Joe Meek was a mountain man and a fur trapper. In 1834, Joe Meek led a six man trapping party to the annual rendezvous When 200 Comanche Indians attacked, the men slid off there mules, slit the mules' throats, and pulled them into a tight circle. The men agreed that 3 men should fire and the rest reload. Again and again the Indians attacked, then Meek said" The burning sun scorched us to faintness. Our faces brimmed with powder and dust, our throats parched and tounges swollen with thirst,and our bodies aching from our cramped position''

At the end, 42 Comanches killed and the more wounded.

When the Indians retreated the men ran 75 miles before coming to water and another 75 miles before coming to the rendezvous.

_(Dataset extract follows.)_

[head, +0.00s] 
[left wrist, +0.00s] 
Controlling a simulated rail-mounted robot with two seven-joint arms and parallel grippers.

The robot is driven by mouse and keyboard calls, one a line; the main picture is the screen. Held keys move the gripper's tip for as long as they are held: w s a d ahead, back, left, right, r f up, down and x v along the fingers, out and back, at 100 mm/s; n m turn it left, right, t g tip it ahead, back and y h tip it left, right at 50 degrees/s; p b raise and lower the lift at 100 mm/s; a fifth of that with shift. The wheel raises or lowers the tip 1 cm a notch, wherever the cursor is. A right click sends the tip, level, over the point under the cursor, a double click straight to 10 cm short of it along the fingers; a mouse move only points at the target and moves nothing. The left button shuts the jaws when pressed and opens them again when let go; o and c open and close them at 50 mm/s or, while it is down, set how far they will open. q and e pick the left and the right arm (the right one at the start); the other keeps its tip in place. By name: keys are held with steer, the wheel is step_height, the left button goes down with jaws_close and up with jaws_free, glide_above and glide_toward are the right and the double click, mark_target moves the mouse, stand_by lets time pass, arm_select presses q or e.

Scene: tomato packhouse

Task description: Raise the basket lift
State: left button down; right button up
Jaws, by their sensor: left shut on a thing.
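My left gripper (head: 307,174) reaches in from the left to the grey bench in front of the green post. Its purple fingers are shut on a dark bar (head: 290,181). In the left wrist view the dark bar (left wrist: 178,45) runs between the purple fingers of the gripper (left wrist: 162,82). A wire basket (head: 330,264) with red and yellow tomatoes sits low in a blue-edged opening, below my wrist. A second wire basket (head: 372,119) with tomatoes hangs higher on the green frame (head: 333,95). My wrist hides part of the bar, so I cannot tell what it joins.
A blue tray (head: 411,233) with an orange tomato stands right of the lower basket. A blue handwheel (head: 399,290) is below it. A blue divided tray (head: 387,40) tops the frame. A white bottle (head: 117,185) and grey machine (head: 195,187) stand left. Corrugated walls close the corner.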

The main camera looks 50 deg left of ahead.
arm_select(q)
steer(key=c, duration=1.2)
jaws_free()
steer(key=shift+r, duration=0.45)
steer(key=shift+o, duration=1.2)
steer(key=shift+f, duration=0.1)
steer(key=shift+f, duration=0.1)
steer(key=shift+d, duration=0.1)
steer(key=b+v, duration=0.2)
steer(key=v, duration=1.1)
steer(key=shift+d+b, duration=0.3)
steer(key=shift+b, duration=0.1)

After the Whitman massacre in 1848, Meek was the one that went to tell the news to the president. He arrived in Washington D.C. in May, 1848, not shaven, very dirty, and in his dirty clothes. He went into the Coleman Hotel and demanded, "Give me a piece of antelope."

"We do not serve antelope," said the waiter

''Then bring me beef four pound'll do," ordered Meek.

Later Meek told a senator, "Tell Jim Polk (the president) that Joe Meek wants to see him."

When it was suggested that he might want to clean up a little Meek said, "Business now, toilet later."

He was married to an Indian woman. Joe Meek was the first United States Marshal!

Sources:
Johansen, Dorothy O. Empire of the Columbia. Harper & Row, Publishers, 1967
Steber, Rick. Mountain Men. Bonanza Publishing, 1990.